Capitals, March 16 (SANA) – Military escalation between the United States and Israel on one side and Iran on the other has sharply increased security risks in the Strait of Hormuz, triggering a surge in insurance costs for energy tankers and disrupting global shipping and oil markets.
The strategic waterway normally carries about 20% of global oil trade and a significant share of fertilizer shipments. However, the ongoing conflict has turned the strait into a high-risk zone, prompting insurers to raise war-risk premiums for vessels by as much as 200–300%.
According to Marco Forgione, director general of the Chartered Institute of Export and International Trade, the region has shifted from being considered “sensitive” to persistently “hostile,” making insurance coverage and voyage viability central factors in shipping decisions.
Before the conflict, war-risk premiums ranged between 0.02% and 0.05% of a vessel’s value, but they have now climbed to 0.5–1% or more, significantly increasing shipping costs and potentially pushing up global fuel and commodity prices at a time when the world economy is already facing inflationary pressures.
Major shipping companies have begun adjusting operations in response to the risks. Firms including Maersk, MSC, CMA CGM, and Hapag-Lloyd have suspended some voyages through the Gulf, while others have diverted vessels to alternative routes, lengthening travel times and raising operational costs.
Industry analysts say shipping companies are increasingly incorporating geopolitical risk assessments into operational planning, including constant monitoring of threats, adjusting transit schedules, improving crew readiness, and strengthening emergency communication protocols.
Despite attempts to reroute vessels, alternatives remain limited due to the geography of the Gulf and the strategic importance of the Strait of Hormuz for global energy flows.
Security concerns have intensified after more than 16 vessels were reportedly damaged or attacked since the conflict began.

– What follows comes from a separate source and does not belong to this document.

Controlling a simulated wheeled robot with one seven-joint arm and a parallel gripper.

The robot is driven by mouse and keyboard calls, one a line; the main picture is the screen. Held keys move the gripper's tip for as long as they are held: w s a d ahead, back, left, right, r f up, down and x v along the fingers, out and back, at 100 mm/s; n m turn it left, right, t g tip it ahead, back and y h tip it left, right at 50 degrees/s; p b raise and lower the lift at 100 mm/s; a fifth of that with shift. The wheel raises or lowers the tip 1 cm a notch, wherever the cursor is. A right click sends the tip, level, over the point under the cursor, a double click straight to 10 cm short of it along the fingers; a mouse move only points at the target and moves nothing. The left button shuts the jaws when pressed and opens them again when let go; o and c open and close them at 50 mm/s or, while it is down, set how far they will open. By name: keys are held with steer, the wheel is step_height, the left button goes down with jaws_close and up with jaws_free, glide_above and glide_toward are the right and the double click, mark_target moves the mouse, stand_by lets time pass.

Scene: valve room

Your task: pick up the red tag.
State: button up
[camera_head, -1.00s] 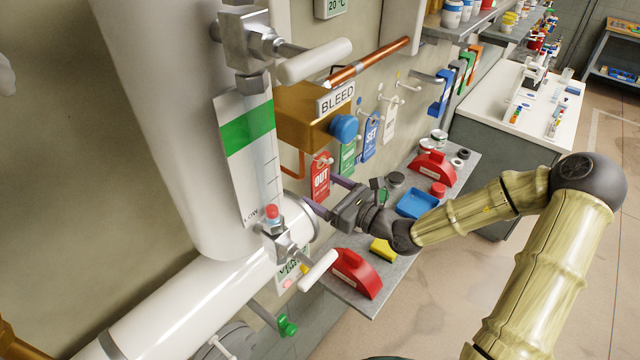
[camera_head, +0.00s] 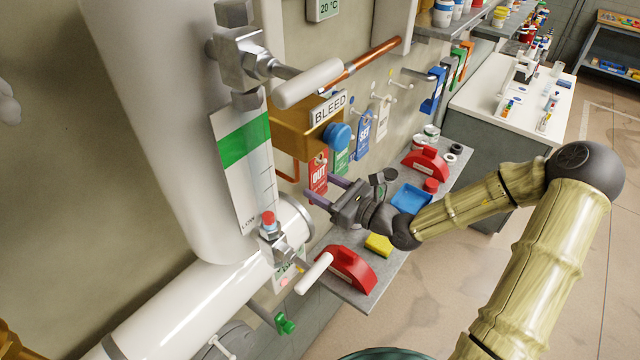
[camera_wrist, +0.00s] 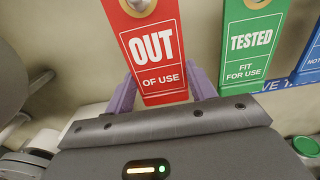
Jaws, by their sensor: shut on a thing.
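The red tag (camera_head: 317,176), marked "OUT OF USE", is in front of the wall below the BLEED sign in the head view. It also fills the upper middle of the wrist view (camera_wrist: 155,71), upright, with a metal piece showing at its hole. My gripper (camera_head: 316,187) reaches it from the right. In the wrist view my gripper (camera_wrist: 162,92) has its purple fingers on either side of the tag's lower part, shut on it. The top of the tag is cut off in the wrist view, so I cannot tell there whether it is on its hook.
A green "TESTED" tag (camera_wrist: 249,45) hangs close on the right, then a blue tag (camera_head: 363,136). The brown block with a blue knob (camera_head: 337,137) is just above. Below is a grey shelf (camera_head: 350,292) with red holders, a blue tray (camera_head: 410,199) and a yellow block (camera_head: 379,245).

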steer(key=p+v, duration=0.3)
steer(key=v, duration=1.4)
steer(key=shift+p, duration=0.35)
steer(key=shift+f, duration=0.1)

The United States has proposed multinational naval escorts to protect commercial shipping and oil tankers, calling on energy-importing countries such as China, Japan, South Korea, France, and the United Kingdom to contribute naval assets.
However, maritime security experts caution that such measures may provide only partial reassurance, noting that risks to shipping in the region are likely to persist as long as hostilities continue.
Data from Lloyd’s List Intelligence indicate that only 77 vessels have passed through the strait since the escalation began, many linked to so-called “shadow fleets” operating outside standard insurance and tracking systems. Meanwhile, around 20 commercial vessels—including nine oil tankers—have reportedly been damaged or targeted in attacks.
Analysts warn that prolonged disruption in the Strait of Hormuz, combined with rising global trade tensions, could add further uncertainty to the world economy and accelerate efforts by governments and companies to diversify energy routes and supply chains in response to geopolitical risks.